THE PROBLEM :: Within the entries below, please return exactly the lines from the one with "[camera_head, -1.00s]" through the one with "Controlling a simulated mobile", leaving out any pictures.
***** EXTRACTED ENTRIES
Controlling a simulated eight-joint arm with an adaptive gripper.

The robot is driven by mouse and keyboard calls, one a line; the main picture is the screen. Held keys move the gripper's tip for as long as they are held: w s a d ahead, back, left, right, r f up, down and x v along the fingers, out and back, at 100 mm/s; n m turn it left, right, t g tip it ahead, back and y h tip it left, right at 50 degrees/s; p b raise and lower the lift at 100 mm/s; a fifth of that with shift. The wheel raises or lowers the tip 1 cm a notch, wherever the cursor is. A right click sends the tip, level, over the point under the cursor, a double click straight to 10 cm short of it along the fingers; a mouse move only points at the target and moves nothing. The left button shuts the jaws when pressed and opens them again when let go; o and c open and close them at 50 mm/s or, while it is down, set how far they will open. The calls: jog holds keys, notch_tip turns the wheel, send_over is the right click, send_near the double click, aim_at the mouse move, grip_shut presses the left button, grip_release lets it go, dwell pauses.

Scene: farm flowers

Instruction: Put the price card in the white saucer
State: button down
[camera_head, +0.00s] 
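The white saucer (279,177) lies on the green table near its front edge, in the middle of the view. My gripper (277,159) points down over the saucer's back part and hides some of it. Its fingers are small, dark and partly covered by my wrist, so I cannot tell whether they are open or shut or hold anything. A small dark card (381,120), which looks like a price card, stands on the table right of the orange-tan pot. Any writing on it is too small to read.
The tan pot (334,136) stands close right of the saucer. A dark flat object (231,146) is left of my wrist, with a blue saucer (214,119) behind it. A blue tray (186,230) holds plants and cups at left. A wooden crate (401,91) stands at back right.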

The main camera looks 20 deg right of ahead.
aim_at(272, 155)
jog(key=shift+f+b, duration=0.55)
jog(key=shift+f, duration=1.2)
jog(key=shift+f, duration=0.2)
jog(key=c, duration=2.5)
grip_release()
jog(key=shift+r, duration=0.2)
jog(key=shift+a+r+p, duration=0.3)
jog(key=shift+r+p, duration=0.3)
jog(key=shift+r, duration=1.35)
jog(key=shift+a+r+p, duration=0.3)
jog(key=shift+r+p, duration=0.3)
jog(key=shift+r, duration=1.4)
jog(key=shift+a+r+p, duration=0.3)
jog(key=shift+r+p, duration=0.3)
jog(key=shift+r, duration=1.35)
**********
***** EXTRACTED ENTRIES
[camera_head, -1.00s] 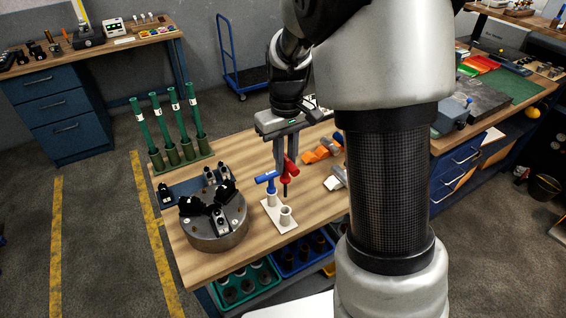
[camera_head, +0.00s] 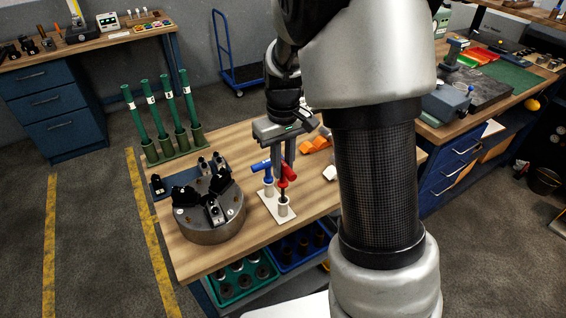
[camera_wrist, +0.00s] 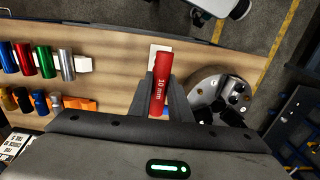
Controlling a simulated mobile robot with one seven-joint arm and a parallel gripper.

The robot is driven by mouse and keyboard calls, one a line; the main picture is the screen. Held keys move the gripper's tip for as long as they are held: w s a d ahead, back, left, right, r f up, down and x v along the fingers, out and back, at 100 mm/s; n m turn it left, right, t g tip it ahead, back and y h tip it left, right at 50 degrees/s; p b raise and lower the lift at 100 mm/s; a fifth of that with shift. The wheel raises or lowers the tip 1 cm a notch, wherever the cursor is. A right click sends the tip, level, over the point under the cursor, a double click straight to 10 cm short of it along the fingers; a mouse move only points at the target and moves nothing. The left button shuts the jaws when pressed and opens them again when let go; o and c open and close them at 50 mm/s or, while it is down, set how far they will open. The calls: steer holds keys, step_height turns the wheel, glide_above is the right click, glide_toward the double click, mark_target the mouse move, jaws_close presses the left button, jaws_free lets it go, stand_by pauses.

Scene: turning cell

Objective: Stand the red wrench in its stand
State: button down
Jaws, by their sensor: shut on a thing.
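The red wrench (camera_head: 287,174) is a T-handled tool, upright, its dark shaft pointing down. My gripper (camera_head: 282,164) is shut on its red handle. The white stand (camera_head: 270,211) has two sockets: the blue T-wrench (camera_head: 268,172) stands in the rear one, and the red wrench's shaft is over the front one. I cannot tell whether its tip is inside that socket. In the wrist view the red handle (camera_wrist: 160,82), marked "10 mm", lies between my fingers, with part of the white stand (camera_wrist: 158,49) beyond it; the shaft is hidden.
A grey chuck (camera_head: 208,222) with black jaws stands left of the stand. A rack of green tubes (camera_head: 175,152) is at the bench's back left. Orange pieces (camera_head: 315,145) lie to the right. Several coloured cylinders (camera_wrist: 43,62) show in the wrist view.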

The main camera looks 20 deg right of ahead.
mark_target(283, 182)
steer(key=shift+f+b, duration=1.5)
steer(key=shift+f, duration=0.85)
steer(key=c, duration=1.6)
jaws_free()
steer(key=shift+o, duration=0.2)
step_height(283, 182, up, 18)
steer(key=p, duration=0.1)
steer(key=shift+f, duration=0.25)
**********
FULL RESPONSE ::
[camera_head, -1.00s] 
[camera_head, +0.00s] 
[camera_wrist, +0.00s] 
Controlling a simulated mobile robot with one seven-joint arm and a parallel gripper.

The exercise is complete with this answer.